Каковы же были последствия роста государственного вмешательства? Безработица, составлявшая в 1929 году менее 0,5 млн. человек, или 1% трудоспособного населения, выросла в 1930 г. до 3,8 млн. человек (7,8%). Этот рост продолжился несмотря на все усилия администрации – в 1931 году без работы было уже 8,1 млн. человек (более 16%). В 1932 году она достигла почти 12,5 млн. человек, или около 25% трудоспособных.
Помимо субсидирования неэффективных бизнесов, деньги были потрачены на колоссальные стройки, которые должны были стать зримыми символами политики президента. На реке Колорадо было начато строительство гигантского гидроэнергетического комплекса с плотиной высотой более 200 м, водохранилищем с зеркалом в 600 кв. км и береговой линией около 900 км. В Сан-Франциско был построен мост через залив, в Нью-Йорке – небоскребы Крайслер и Эмпайр-Стейт. Узкий круг субсидируемых из федерального бюджета строительных подрядчиков избежал разорения, но ситуация в строительстве США определялась прежде всего спросом на жилые дома.
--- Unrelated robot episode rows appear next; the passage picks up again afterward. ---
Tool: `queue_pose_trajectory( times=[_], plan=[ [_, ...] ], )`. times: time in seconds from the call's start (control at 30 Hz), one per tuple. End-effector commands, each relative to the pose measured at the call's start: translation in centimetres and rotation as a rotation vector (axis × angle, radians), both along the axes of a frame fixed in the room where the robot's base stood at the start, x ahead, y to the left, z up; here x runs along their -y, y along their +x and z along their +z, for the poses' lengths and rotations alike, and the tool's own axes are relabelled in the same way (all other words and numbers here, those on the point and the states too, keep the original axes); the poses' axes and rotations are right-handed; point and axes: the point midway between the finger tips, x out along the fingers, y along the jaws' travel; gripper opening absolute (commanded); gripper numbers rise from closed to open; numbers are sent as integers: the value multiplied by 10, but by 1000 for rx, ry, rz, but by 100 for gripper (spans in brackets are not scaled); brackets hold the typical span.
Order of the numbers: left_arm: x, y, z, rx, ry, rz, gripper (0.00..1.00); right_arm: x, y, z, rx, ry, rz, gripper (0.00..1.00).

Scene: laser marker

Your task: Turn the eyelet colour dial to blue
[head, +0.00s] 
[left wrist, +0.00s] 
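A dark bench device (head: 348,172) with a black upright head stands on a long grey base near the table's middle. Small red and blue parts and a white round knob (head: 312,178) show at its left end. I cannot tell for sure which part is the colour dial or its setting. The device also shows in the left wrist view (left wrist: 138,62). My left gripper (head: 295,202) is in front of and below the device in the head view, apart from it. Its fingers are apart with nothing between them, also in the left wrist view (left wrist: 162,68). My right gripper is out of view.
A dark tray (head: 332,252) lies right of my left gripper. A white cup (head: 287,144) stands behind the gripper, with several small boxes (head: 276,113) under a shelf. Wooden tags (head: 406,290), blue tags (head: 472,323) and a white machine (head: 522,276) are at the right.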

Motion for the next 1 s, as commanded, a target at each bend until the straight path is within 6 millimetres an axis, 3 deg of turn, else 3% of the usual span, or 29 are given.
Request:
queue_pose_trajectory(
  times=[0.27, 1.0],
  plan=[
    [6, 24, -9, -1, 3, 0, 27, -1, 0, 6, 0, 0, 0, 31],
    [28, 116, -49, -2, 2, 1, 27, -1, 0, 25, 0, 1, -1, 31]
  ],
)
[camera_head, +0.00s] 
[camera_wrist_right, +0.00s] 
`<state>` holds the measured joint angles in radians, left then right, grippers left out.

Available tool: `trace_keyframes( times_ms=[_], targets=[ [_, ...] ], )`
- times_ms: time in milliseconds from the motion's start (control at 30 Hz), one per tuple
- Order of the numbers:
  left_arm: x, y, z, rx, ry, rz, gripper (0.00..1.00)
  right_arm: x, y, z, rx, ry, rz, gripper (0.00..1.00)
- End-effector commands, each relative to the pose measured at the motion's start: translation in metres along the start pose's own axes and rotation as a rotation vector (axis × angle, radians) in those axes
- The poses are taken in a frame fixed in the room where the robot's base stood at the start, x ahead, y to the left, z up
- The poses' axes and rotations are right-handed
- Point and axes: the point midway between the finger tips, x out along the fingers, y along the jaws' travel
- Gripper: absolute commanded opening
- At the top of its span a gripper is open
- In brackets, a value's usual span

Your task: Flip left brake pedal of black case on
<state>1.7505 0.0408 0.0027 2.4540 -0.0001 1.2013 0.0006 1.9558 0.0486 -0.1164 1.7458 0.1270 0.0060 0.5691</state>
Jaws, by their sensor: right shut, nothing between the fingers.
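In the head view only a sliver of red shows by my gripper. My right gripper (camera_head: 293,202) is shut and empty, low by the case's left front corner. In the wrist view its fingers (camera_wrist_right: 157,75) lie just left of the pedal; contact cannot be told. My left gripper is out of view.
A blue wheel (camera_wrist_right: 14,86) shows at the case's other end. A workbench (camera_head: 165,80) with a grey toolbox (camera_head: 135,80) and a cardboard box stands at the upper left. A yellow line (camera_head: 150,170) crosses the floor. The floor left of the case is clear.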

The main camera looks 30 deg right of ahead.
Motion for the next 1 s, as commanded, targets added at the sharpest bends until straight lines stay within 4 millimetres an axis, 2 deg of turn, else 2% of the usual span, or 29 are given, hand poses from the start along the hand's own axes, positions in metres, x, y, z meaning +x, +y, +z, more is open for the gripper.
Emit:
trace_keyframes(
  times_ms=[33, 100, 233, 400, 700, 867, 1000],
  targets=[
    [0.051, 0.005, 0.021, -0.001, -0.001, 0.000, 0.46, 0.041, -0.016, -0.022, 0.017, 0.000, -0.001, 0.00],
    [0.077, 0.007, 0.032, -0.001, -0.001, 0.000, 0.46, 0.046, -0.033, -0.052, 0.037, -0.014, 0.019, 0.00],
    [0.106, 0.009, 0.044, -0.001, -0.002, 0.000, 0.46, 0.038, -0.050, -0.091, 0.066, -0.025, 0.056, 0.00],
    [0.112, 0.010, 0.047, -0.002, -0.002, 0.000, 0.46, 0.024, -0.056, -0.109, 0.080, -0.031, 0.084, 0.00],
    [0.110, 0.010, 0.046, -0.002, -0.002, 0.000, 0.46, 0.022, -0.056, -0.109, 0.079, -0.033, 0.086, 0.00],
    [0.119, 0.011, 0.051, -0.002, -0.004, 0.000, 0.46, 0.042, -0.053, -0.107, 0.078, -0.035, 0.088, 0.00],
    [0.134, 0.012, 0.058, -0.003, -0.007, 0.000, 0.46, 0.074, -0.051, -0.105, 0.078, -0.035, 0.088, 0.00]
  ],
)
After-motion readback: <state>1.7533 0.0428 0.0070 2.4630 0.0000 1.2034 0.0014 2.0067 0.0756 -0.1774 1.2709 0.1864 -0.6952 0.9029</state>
Общий объем строительных подрядов сократился с 8,7 млрд. в 1929 году до 1,4 млрд. к 1933 году.
В этом длинном ряду экономически разрушительных мер особой «результативностью» отличались три: тариф Смута – Хоули, закрывший американский рынок от иностранных товаров, система субсидирования сельского хозяйства и создание RFC.
Тариф Смута – Хоули
После войны ни одному республиканскому президенту, вне зависимости от того, был ли он сторонником экономической свободы, как Уоррен Гардинг и Кальвин Кулидж, или выступал за расширение государственного вмешательства, как Гувер, не хватило политической воли противостоять соединенному нажиму таких организаций, как Национальная ассоциация производителей, Американская фермерская ассоциация или Американская федерация труда. Все они лоббировали повышение таможенных тарифов, стремясь защитить учредившие их компании от иностранной конкуренции. Абсурдность этой меры становится понятной, если принять во внимание, что после войны Америка, ставшая кредитором европейских стран, могла рассчитывать на погашение этих долгов только при условии состоятельности европейских компаний. Парадоксальность ситуации может быть проиллюстрирована следующим примером. Американский производитель был успешен, если он мог располагать дешевым кредитом у американского банка, платежеспособность которого зависела от погашения задолженности европейской компании, покупавшей – на этот кредит – продукцию вышеупомянутого американского производителя. Залогом устойчивости этой системы отношений была возможность европейского производителя продавать свою продукцию на «безбрежном» американском рынке. Часть долларовой выручки направлялась американскому банку, который – вспомним принцип частичного резервирования! – кредитовал из нее американского производителя. В этих условиях реализация требования о недопущении европейских товаров на американский рынок представляла собой род изощренного экономического самоубийства. Как мы увидим ниже, это «самоубийство» было осуществлено при активнейшей поддержке администрации и Конгресса.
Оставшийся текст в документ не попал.